Yesterday was crazy and wonderful all in one. I was blessed to have three interviews in three different PR sectors: corporate, boutique agency and non profit, back-to-back-to-back.
My first interview was with Turner PR, as I mentioned I would interviewing with. I must say I was bit nervous walking in, comparable to meeting a celebrity. I’m not even sure why, I don’t get nervous usually, plus being that it was an unpaid internship that I was being interviewed for, there shouldn’t have been much pressure. Don’t get me wrong, it would be wonderful to get employed there, but somehow when it’s full-time paid position the stakes are higher, especially as a recent graduate.

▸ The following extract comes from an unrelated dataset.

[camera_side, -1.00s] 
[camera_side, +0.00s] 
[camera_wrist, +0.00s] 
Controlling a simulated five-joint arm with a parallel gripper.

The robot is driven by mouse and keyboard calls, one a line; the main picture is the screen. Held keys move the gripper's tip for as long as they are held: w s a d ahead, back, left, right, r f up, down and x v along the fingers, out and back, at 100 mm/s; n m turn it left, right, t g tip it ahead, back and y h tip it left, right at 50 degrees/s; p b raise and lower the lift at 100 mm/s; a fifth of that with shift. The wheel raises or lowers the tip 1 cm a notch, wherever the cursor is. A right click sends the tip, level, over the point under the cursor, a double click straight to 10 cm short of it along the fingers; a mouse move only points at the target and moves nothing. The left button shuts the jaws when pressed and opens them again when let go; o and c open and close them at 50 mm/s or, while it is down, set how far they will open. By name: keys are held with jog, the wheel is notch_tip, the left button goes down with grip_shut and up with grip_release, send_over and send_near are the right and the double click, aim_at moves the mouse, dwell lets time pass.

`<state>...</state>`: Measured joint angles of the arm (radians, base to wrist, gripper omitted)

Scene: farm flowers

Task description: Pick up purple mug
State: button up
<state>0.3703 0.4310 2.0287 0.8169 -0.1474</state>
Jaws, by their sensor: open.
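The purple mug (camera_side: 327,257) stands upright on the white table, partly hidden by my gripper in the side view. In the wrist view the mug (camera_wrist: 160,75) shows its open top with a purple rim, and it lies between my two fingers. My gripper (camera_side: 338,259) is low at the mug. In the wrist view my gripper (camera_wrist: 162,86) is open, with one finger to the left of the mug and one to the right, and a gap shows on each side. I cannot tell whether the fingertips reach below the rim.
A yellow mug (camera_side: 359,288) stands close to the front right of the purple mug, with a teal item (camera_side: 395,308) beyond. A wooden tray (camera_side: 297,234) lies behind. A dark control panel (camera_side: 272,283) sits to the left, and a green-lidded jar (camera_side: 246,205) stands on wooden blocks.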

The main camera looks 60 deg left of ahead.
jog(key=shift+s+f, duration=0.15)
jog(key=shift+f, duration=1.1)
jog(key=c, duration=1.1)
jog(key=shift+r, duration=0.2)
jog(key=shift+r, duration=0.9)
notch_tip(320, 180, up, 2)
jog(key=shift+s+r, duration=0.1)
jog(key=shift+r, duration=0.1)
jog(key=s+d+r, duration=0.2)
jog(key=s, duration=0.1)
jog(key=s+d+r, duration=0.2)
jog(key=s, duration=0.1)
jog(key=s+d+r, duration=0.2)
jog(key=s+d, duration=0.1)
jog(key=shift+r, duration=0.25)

It was a good interview as interviews go. Oddly enough though, the questions they asked me weren’t experience focus. It was more of a description of the internship program and what I would be doing. Either way, whatever comes from this, I hope that I’ve made some contacts that I can add to my network.
(HELPFUL TIP) Should you not get the job/ decide for whatever reason it’s not meant for you, follow up with an email, asking them if it would ok to keep in touch and follow up with them at a later date. Assuming they agree (99% success rate) add them to you LinkedIn network.

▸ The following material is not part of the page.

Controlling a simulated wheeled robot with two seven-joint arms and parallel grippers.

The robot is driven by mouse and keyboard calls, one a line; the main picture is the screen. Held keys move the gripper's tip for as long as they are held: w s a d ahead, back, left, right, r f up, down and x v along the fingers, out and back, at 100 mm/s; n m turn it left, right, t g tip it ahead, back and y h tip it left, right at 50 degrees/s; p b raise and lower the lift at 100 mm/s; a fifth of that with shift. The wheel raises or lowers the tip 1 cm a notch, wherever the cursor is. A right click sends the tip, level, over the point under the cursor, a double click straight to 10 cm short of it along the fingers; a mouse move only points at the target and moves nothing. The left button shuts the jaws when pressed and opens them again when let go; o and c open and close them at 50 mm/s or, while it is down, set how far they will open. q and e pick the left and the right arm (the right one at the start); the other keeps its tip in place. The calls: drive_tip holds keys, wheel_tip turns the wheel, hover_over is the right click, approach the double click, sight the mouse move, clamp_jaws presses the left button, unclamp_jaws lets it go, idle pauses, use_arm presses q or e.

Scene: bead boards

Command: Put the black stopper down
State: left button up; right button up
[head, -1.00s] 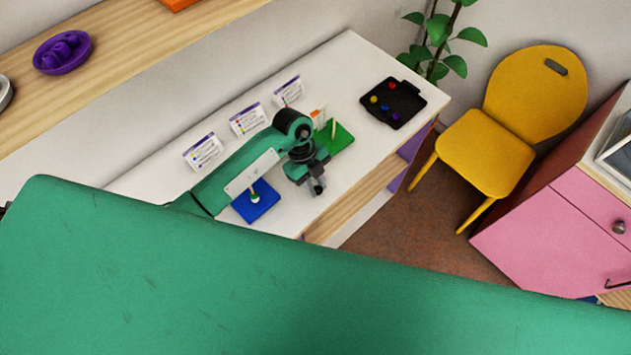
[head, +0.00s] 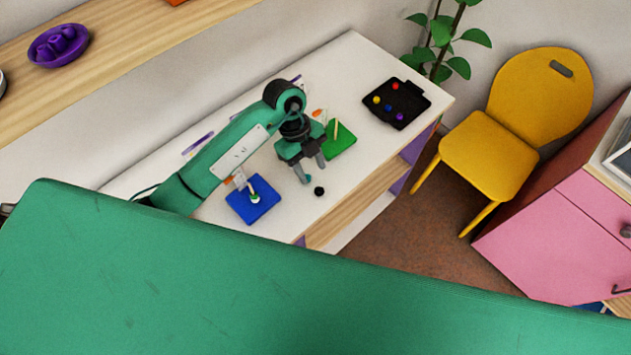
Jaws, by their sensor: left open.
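The black stopper (head: 319,191) stands or lies on the white table (head: 345,70), near its front edge. My left gripper (head: 315,173) is open and empty. Its fingers are just behind and above the stopper, apart from it in the picture. A blue board (head: 262,208) with a peg and a bead lies to the left, partly beside my left arm. A green board (head: 343,146) with an upright peg lies just behind and right of the gripper. My right gripper does not show.
A black tray (head: 413,87) with several coloured beads lies at the table's right end. A yellow chair (head: 488,155) and a pink cabinet (head: 545,240) stand to the right. A purple bowl (head: 77,52) sits on a wooden shelf at upper left. Table around the stopper is clear.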

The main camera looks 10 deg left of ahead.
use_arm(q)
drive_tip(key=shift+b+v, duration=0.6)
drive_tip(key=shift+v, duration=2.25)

My second interview was the Big Kahuna! Weber Shandwick, which is a company whose results speak from itself. This interview was for AE position in their technology and healthcare sector. The woman who I interviewed with was just as nice as you can be. She’s been with the company for 16 years and her zeal for her clients and Weber Shandwick in general was evident.

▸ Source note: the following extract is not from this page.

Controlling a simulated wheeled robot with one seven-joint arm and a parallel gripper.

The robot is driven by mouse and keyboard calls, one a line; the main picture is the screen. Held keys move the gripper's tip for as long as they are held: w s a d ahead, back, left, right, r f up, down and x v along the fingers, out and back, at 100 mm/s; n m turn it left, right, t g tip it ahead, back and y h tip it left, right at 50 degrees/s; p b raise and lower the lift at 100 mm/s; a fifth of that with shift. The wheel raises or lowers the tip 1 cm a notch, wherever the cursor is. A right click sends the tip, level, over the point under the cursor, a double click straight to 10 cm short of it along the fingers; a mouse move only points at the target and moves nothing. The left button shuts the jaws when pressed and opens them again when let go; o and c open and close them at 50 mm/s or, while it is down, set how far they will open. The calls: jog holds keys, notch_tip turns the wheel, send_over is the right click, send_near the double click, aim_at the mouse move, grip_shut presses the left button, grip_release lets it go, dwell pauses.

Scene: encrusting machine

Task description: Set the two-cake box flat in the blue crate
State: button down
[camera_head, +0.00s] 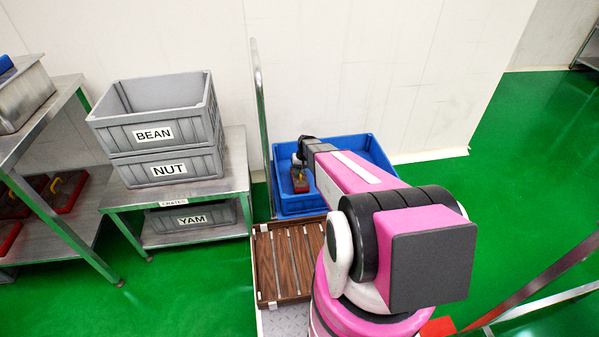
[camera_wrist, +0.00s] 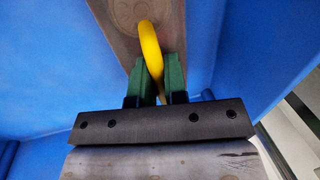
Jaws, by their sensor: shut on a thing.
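The blue crate (camera_head: 292,207) stands behind the wooden slatted rack, and its blue walls also surround the wrist view (camera_wrist: 45,75). The cake box (camera_head: 301,185), dark reddish with a yellow handle, is inside the crate's left part. In the wrist view the box's brownish top (camera_wrist: 120,20) shows faint round outlines, and the yellow handle (camera_wrist: 150,50) stands up from it. My gripper (camera_head: 299,162) is over the box; in the wrist view its green fingers (camera_wrist: 157,75) are shut on the handle. I cannot tell whether the box touches the crate floor. My arm hides much of the crate's right part.
A brown slatted rack (camera_head: 285,262) lies in front of the crate. Grey crates marked BEAN (camera_head: 153,133) and NUT (camera_head: 167,168) are stacked on a metal table at left, with a YAM crate (camera_head: 190,219) below. Boxes with yellow handles (camera_head: 65,190) sit on the far-left shelf. A metal post (camera_head: 260,100) rises left of the crate.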

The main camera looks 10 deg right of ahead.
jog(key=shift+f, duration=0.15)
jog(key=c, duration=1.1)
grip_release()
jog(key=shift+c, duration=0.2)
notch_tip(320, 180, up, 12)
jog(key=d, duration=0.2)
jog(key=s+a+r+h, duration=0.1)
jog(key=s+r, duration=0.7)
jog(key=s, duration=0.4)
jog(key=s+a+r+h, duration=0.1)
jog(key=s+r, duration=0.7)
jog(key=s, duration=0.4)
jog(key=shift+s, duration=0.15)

The interview went well. Usually most out-of-college YoPRo’s aren’t slated for AE positions, but she was impressed with what I had accomplished in during my time in college and the fact that I was teachable and willing to work hard.
(HELPFUL TIP) Sometimes you can be the most qualified person in the world, but if you aren’t willing to learn and be teachable, you often won’t make the cut. Sure, most supervisors don’t want to hold your hand, and expect you to learn quick, but especially with a new working environment, there are things to learn. Next time you’re in an interview make sure to mention that you may lack experience in a certain area i.e., media pitching, but you learn quick and are very teachable. Employers eat that up!
My final interview of the day was with the Alzheimers Association. I met this woman through a PRSA event, through a person in my network. It to is an unpaid internship position, as most non-profits are, but promised a lot of hands-on experience. That’s really the beauty of the non-profit world, they need they help and because of that you’re able to work on different things that maybe an agency wouldn’t let you work on.
I actually wouldn’t call this an interview, it was more of a ‘where are you in your career’ talk, and how can I help you. It’s so rare, to hear those words. Because I don’t live in the heart of Denver, she agreed to let me work virtually from home, which is something that I can totally do. The AA has a large press conference that their organizing with the Governor of Colorado that I’ll be able to help with as well as their annual Polar Plunge, at the Boulder Reservoir. Fun projects that will allow me to work on the gamut of skills necessary in the PR industry.
(HELPFUL TIP) A lot of student complain about the lack of internships available. Well try this on for size. Volunteer your services for a non-profit. My first internship was with a transitional house in my college town. I did a PR plan for them for their upcoming summer fundraiser. It’s a great way to implement the tools you’ve learned in the classroom. Find a NP that interest you and give them a call, say you’re a PR student looking to gain some experience, would it be possible to come in and talk with them. Simple.
Now it’s the waiting game (my favorite!). Even if none of these transpire into actual employment, it’s still rewarding to get some interview practice and realize that I’m worth a look at.